Morto ventenne per un’overdose di speedball, l'attore rimarrà per sempre un indecifrabile mistero, un ricordo dolceamaro che un po' continua a far male. Soprattutto oggi che avrebbe compiuto gli anni

Cry me a River: quant’è difficile ricordare River Phoenix, oggi

Foto: Michael Tighe/Donaldson Collection/Getty Images

Sono come Rob Fleming di Alta fedeltà (il libro, così tagliamo la testa al toro), ossessionata dalle classifiche. Con cadenza settimanale, talvolta quotidiana, ne compilo mentalmente circa un paio su qualsiasi categoria: le più belle me le appunto e di tanto in tanto le aggiorno, un lavoro che richiede metodo e obbliga a scelte dolorose anche perché l’unica regola che mi sono data è di non ammettere pari merito. Le più belle, dicevo, nonché quelle che mi danno maggiore soddisfazione, riguardano i titoli – di canzoni, di album, di libri, di serie tv –, soprattutto di film: nel mio personale podio, in una posizione che oscilla mediamente tra il primo e il secondo posto, c’è sempre e soltanto lui, My Own Private Idaho, barbaramente tradotto in italiano come Belli e dannati (che invece è in pole position nella graduatoria dei titoli più orrendi). My Own Private Idaho – continuerò a chiamarlo così per rendergli la giustizia che merita – è il nono film che vede protagonista River Phoenix, che oggi avrebbe compiuto gli anni.

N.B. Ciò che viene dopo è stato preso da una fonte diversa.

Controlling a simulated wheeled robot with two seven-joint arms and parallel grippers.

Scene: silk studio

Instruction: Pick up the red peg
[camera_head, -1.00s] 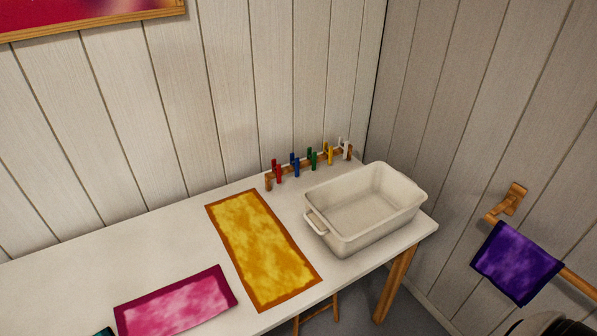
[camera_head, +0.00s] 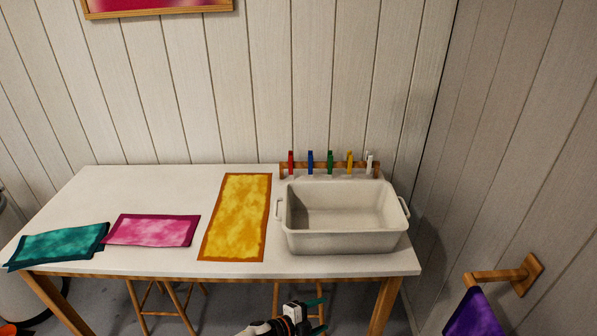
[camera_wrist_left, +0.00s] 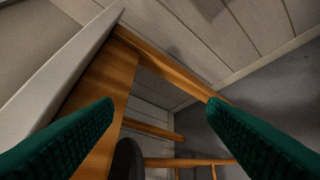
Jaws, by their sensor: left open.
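The red peg (camera_head: 291,162) stands upright on a wooden rack (camera_head: 283,171) at the back of the white table, leftmost in a row of pegs. My left gripper (camera_head: 316,309) is low in front of the table's front edge, well below and short of the peg. In the left wrist view its two green fingers (camera_wrist_left: 160,125) are wide apart with nothing between them. That view shows the table's edge and wooden legs, not the peg. My right gripper is out of view.
A white basin (camera_head: 345,243) stands directly in front of the rack. A yellow cloth (camera_head: 235,215), a pink cloth (camera_head: 152,231) and a teal cloth (camera_head: 58,246) lie on the table (camera_head: 150,185). Blue (camera_head: 310,162), green (camera_head: 330,162), yellow (camera_head: 349,162) and white pegs (camera_head: 369,163) share the rack.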

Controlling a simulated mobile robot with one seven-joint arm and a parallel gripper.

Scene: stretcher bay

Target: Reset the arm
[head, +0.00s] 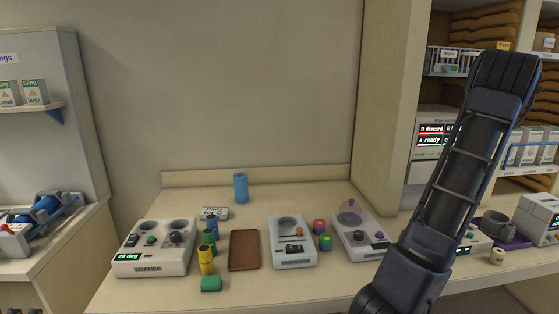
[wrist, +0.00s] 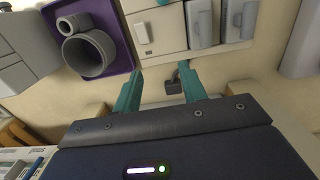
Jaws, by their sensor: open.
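In the wrist view my gripper (wrist: 159,90) is open, with its two teal fingers apart and nothing held between them. A small dark fitting on the pale surface shows behind the gap between the fingers. In the head view my dark arm stands raised at the right, in front of the counter and the shelf unit. My gripper's fingers cannot be made out there.
The counter (head: 140,290) holds a warmer (head: 153,268), a brown pad (head: 243,250), a white device (head: 292,260), a device with a clear dome (head: 352,245), a blue cylinder (head: 241,187) and several small coloured containers. A purple tray (wrist: 121,62) holds grey rings (wrist: 89,52). Shelves stand right.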

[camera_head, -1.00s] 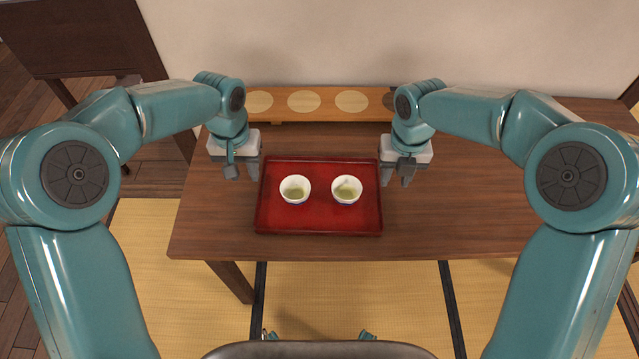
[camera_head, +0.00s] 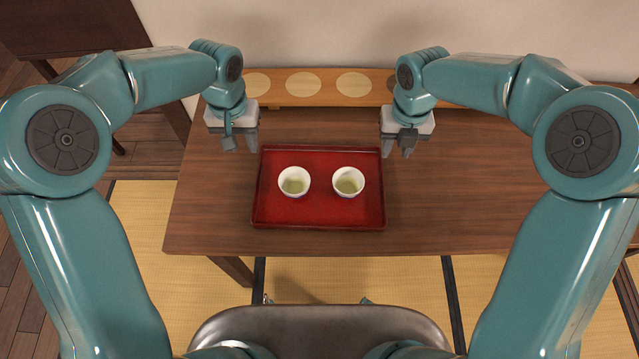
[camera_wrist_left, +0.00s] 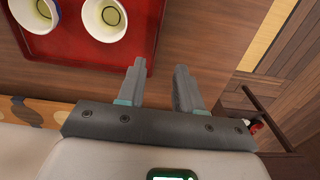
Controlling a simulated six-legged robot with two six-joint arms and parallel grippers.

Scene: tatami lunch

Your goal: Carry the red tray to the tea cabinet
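The red tray (camera_head: 320,217) lies flat on the low wooden table. It holds two white cups of green tea, one left (camera_head: 294,182) and one right (camera_head: 348,182). My left gripper (camera_head: 238,140) is beside the tray's far left corner, apart from it. In the left wrist view its two fingers (camera_wrist_left: 160,88) are open and empty, with the tray (camera_wrist_left: 150,35) on the left of them. My right gripper (camera_head: 399,143) is beside the far right corner; its two fingers look apart and empty. A dark wooden piece (camera_head: 70,25) at the upper left may be the tea cabinet.
A light wooden stand (camera_head: 320,87) with round pale discs runs along the table's back, near the wall. The table (camera_head: 460,200) is bare right of the tray. Tatami (camera_head: 150,230) lies in front and to the left.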

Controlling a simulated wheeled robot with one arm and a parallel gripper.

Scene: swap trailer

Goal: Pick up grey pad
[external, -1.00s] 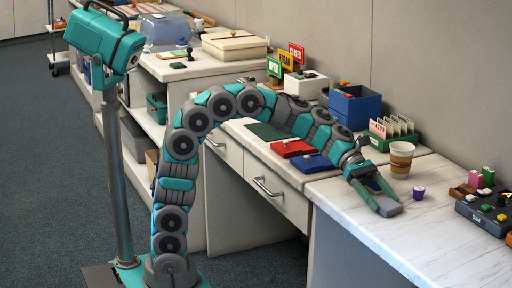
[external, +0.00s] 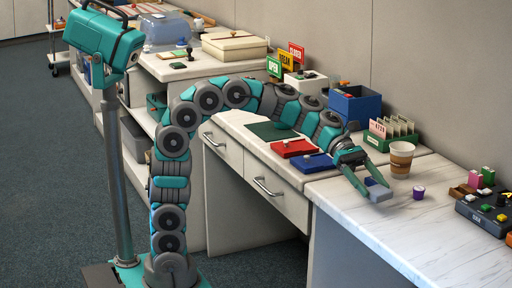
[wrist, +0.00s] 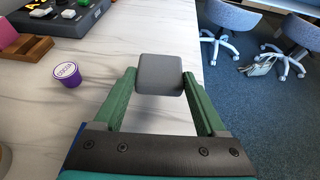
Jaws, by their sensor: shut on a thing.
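The grey pad (wrist: 160,73) is a small grey block with rounded edges. In the wrist view it sits between the tips of my gripper (wrist: 159,90), with a green finger against each side. My gripper is shut on it. In the external view my gripper (external: 374,190) is low over the white marble counter, and the grey pad (external: 380,194) shows at its fingertips. I cannot tell whether the pad is clear of the counter.
A purple cup (external: 418,192) and a paper coffee cup (external: 400,160) stand close by on the right. A dark control box (external: 488,209) is farther right. Red (external: 293,148) and blue (external: 314,163) pads lie left. The front of the marble counter (external: 440,245) is clear.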

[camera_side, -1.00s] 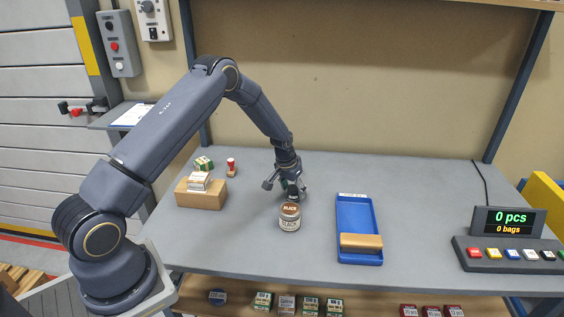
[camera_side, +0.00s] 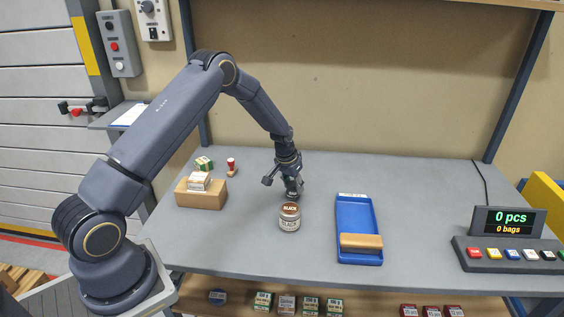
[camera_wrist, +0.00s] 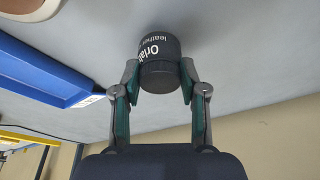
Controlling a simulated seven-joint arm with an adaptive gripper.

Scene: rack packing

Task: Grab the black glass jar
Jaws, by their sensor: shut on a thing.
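A small black jar (camera_wrist: 160,62) with white lettering shows in the wrist view between my two fingers. My gripper (camera_wrist: 160,84) is shut on it, one fingertip against each side. In the side view my gripper (camera_side: 293,194) points down at the middle of the table, behind a jar with a brown lid (camera_side: 290,217). There the black jar is mostly hidden by the fingers, and I cannot tell whether it touches the table.
A blue tray (camera_side: 357,214) with a tan block (camera_side: 361,242) lies to the right. A wooden block (camera_side: 201,194) with small boxes, a green-white box (camera_side: 204,163) and a red stamp (camera_side: 231,167) stand left. A keypad with display (camera_side: 509,222) is far right.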

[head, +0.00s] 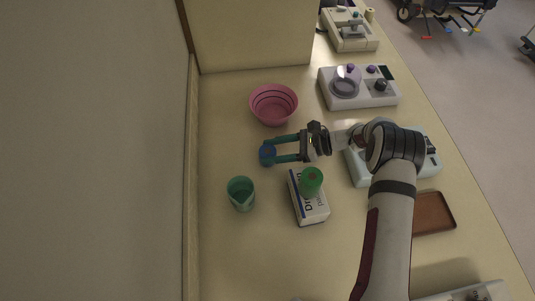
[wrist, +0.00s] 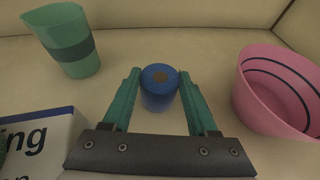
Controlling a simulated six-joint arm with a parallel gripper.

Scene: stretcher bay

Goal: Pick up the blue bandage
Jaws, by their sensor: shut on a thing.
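The blue bandage (head: 267,153) is a small upright roll with a brown centre on top, on the cream counter in the head view. It also shows in the wrist view (wrist: 158,92), between the green fingers. My gripper (head: 270,150) reaches in from the right with its two green fingers on either side of the roll. In the wrist view my gripper (wrist: 160,88) is shut on the bandage near its fingertips. I cannot tell whether the roll is touching the counter or slightly above it.
A pink bowl (head: 274,104) stands behind the gripper, and a green cup (head: 241,193) in front. A white box (head: 309,207) with a green roll (head: 311,180) is nearby. Devices (head: 358,90) and a brown tray (head: 433,214) lie right. The wall is left.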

My Own Private Idaho - Trailer

Chissà che cinquantenne sarebbe, oggi, River Phoenix. Avrebbe sette anni meno di Johnny Depp e Brad Pitt, quattro in più di Leonardo DiCaprio, e, credo, farebbe qualcosa di certamente interessante nella sua vita: andrebbe in tournée con la sua band, gli Aleka’s Attic (proprio oggi, un anno fa, la sorella Rain ha rilasciato sulle piattaforma due brani inediti: Alone U Elope e 2×4); ci delizierebbe con interpretazioni strepitose; dirigerebbe film indipendenti; forse gestirebbe un’organizzazione no-profit di successo.

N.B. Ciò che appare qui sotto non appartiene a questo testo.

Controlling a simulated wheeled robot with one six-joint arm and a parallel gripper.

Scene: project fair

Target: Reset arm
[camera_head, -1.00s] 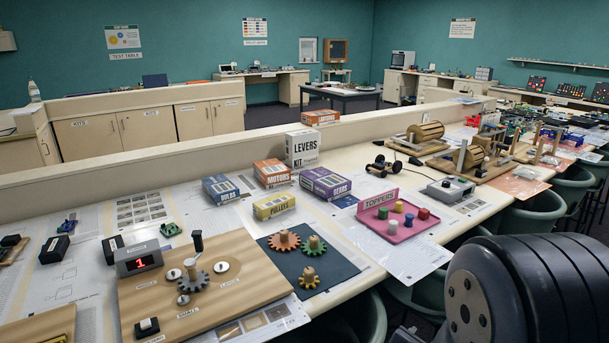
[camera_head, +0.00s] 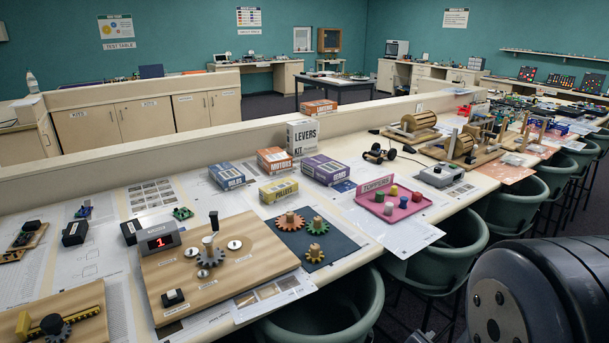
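My own dark, rounded arm link (camera_head: 545,290) fills the lower right corner in the head view. My gripper is outside the picture, so its state does not show. A wooden gear board (camera_head: 235,270) lies on the long table, with a grey gear (camera_head: 210,257), several round silver discs and a black crank handle. A display box (camera_head: 158,239) at its back left reads a red 1.
A pink TOPPERS tray (camera_head: 408,211) holds several coloured toppers. Another wooden board (camera_head: 85,320) is at lower left. Green chairs (camera_head: 340,305) line the table's front edge. Wooden drum machines (camera_head: 465,148) stand farther right.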

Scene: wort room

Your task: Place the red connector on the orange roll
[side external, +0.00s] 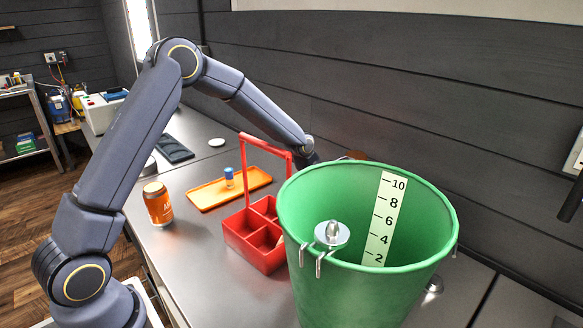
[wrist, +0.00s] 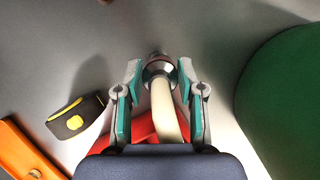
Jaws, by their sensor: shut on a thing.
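In the wrist view my gripper (wrist: 159,70) has its teal-edged fingers around a shiny metal fitting with a dark reddish band, the likely red connector (wrist: 158,68). A cream hose-like piece (wrist: 165,112) runs from it back toward my wrist. I cannot make out an orange roll for certain; a brownish-orange rounded edge (side external: 357,154) shows just behind the bucket rim.
A green bucket (side external: 325,290) with a scale stands at the front right. A red caddy (side external: 248,245) with a tall handle is beside it.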

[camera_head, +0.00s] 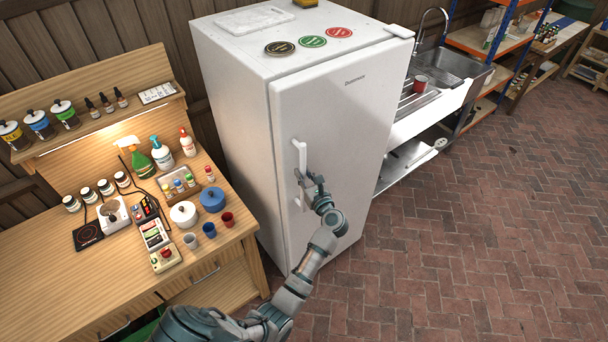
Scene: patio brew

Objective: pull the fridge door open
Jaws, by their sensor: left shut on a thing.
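The white fridge (240,120) stands upright in the middle of the camera_head view. Its front door (345,110) looks closed, flush with the body. A white vertical handle (300,150) is on the left side of the door. My left gripper (304,184) is at the handle's lower half, shut on it; the fingers hide part of the handle. My left arm reaches up to it from the bottom of the view. My right gripper is not in view.
A wooden workbench (60,265) with bottles, jars and pots stands left of the fridge. A steel sink (455,65) is at the right behind it. Round coasters, including a green one (312,42), lie on the fridge top. The brick floor (480,240) in front and right is clear.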

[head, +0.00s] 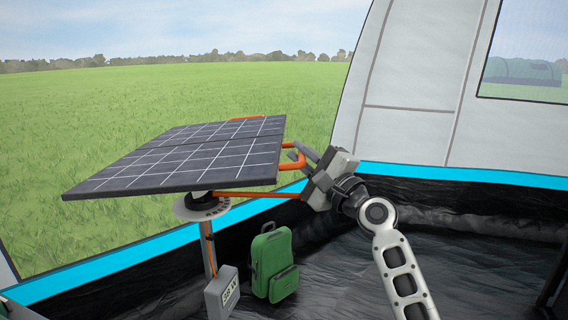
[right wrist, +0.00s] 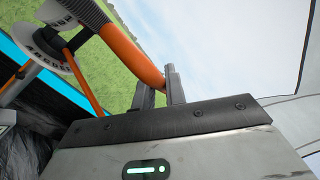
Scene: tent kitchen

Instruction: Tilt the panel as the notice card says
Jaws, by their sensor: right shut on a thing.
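The solar panel (head: 190,155), dark with white grid lines, sits on a post at the left of the head view and lies tilted. Below it is a pale disc (head: 188,212) with letters on its rim, which also shows in the right wrist view (right wrist: 38,62); the pointer's letter cannot be told. My right gripper (head: 304,160) is shut on the orange handle (head: 290,166) at the panel's right edge. In the right wrist view the handle (right wrist: 122,46) runs down to the fingers (right wrist: 160,88). My left gripper and the notice card are not in view.
A grey box (head: 221,292) with a small display hangs low on the post; its reading is not clear. A green backpack (head: 273,262) stands on the dark tent floor beside it. Grass lies beyond the tent opening. The floor at right is clear.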

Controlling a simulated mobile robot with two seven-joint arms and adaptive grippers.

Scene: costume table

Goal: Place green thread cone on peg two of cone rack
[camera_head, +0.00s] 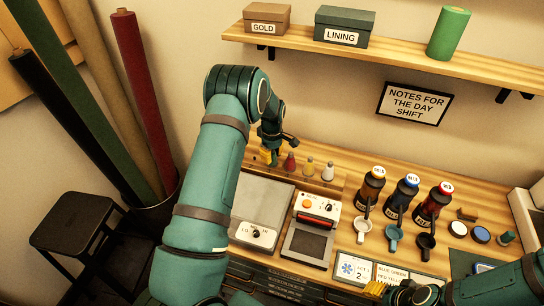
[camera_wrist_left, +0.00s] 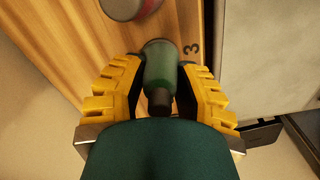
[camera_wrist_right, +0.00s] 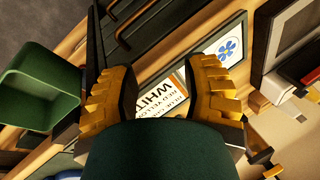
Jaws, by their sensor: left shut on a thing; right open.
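A green thread cone (camera_wrist_left: 158,68) is gripped between the yellow fingers of my left gripper (camera_wrist_left: 160,85). In the left wrist view it is over the wooden cone rack (camera_wrist_left: 60,50), near a printed "3". Whether it touches the rack or a peg is unclear. In the head view my left gripper (camera_head: 266,155) is at the left end of the row of cones, and its arm hides part of the rack. Red (camera_head: 290,163), yellow (camera_head: 309,166) and white (camera_head: 327,171) cones stand to its right. My right gripper (camera_head: 374,288) is open and empty, low near the table's front.
Three bottles (camera_head: 403,198) and several scoops (camera_head: 394,237) stand to the right. A shelf (camera_head: 400,60) hangs above. Printed cards (camera_head: 357,270) lie near my right gripper.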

Non è facile scrivere di River Phoenix, su di lui sono state versati negli anni fiumi e fiumi d’inchiostro, e non so se sarei in grado di aggiungere riflessioni stimolanti o dettagli avvincenti rispetto a quanto è già universalmente noto. Preferisco ricordarlo a livello più intimo e personale, quando in prima media compravo di nascosto Cioè (mia madre lo considerava stupido e diseducativo, non so se per via dei fotoromanzi con Massimo Ciavarro e Micaela Ramazzotti o per le lettere delle lettrici che puntualmente chiedevano «Se bacio con la lingua il mio fidanzato posso rimanere incinta?»), e lui almeno una volta al mese occupava la copertina adesiva o il posterone staccabile al centro del giornaletto. All’epoca – era l’inizio degli anni ’90, e Cioè era una rivista piuttosto democristiana, nonostante il terrore di gravidanze indesiderate del suo pubblico – River Phoenix veniva descritto come «il nuovo James Dean», tralasciando buona parte del torbido che le testate americane amavano spiattellare in prima pagina.

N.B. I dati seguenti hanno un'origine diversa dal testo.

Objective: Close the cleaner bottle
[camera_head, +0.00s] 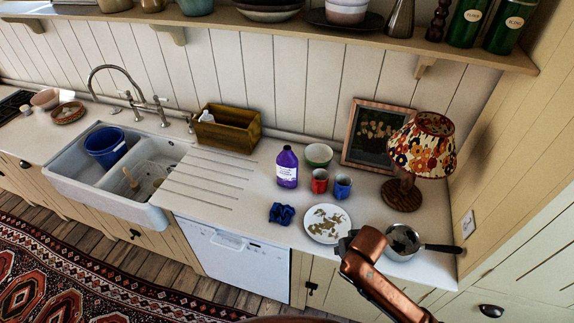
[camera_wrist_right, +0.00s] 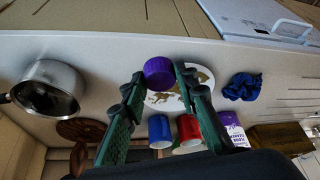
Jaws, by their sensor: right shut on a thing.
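The purple cleaner bottle (camera_head: 287,169) stands upright on the counter with a white label. It also shows in the right wrist view (camera_wrist_right: 232,130), at the lower right; its neck opening is too small to make out. My right gripper (camera_wrist_right: 160,76) is shut on a round purple cap (camera_wrist_right: 159,71), held between its green fingertips. The cap is above the counter and apart from the bottle. In the head view my copper right arm comes in from the lower right, and its fingers and the cap are hidden. My left gripper is not in view.
Beside the bottle stand a red cup (camera_head: 320,181), a blue cup (camera_head: 343,187) and a green bowl (camera_head: 319,155). In front lie a soiled plate (camera_head: 316,236) and a blue cloth (camera_head: 281,214). A saucepan (camera_head: 437,248) and a lamp (camera_head: 422,147) stand right. The drainboard (camera_head: 205,182) is clear.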

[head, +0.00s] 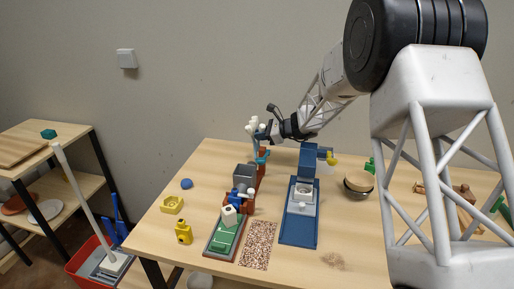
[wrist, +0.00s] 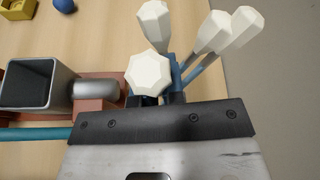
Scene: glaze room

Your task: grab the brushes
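The brushes (head: 254,123) show as a bunch of white, faceted ends above a blue holder (head: 262,157) at the back of the table. In the wrist view several white ends (wrist: 228,32) fan out on blue stems, and one (wrist: 150,75) is right in front of my fingers. My gripper (head: 267,134) reaches in from the right and is at the brushes. In the wrist view the dark fingertips of my gripper (wrist: 157,99) are largely hidden behind the near white end, so their grip on any stem cannot be made out.
A grey square container (wrist: 38,85) stands left of the brushes on a reddish base. A blue stand (head: 300,225) with a grey part is to the right. A yellow block (head: 172,205), a blue ball (head: 187,184) and a speckled mat (head: 258,245) lie nearer. Bare wall is behind.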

Per torbido mi riferisco a una famiglia abbastanza squinternata: i genitori hippie che trattavano i figli più come amici che come prole, che vagabondavano per gli Stati Uniti facendosi di LSD dalla mattina alla sera e che invitavano River e la sorella più piccola Rain a suonare per strada in modo da racimolare qualche dollaro. Per torbido mi riferisco all’ingresso nella setta religiosa dei Bambini di Dio, dove River perde la verginità a quattro anni per seguire la dottrina promossa dal leader spirituale David Berg. Per torbido mi riferisco alla mancanza d’istruzione, al veganismo forzato che non ammette deroghe, alla precoce iniziazione al consumo di alcolici (la leggenda narra a dieci anni, per tenere compagnia al padre alcolizzato). Tutto questo non l’appresi che in seguito, abbandonando via via il buon Cioè e sostituendolo con i vari Select, Kerrang!, The Face, Rolling Stone, NME e Melody Maker, che a Bologna teneva un’unica edicola e che costavano cifre spropositate, ma che mia madre era ben felice di finanziare pur di non beccarmi con una pubblicazione da quattro soldi infilata nello zaino. Imparai anche che River Phoenix, oltre alla faccia d’angelo e all’aura da maledetto che tanto m’affascinava e che compromise in maniera irreversibile i miei innamoramenti adolescenziali, era pure nel giro giusto. Flea e John Frusciante, Michael Stipe, Adam Horovitz, Keanu Reeves, Gibby Haynes dei Butthole Surfers, Johnny Depp, Christian Slater: in pratica, la risposta californiana e losangelina al Seattle sound, la giovane Hollywood che allora si mischiava con i musicisti, gli attori che capitanavano band che non erano manco malaccio, senza dimenticare un bel po’ di cocaina, eroina, GHB e serate al Whisky a Go Go, al The Roxy e al Viper Room.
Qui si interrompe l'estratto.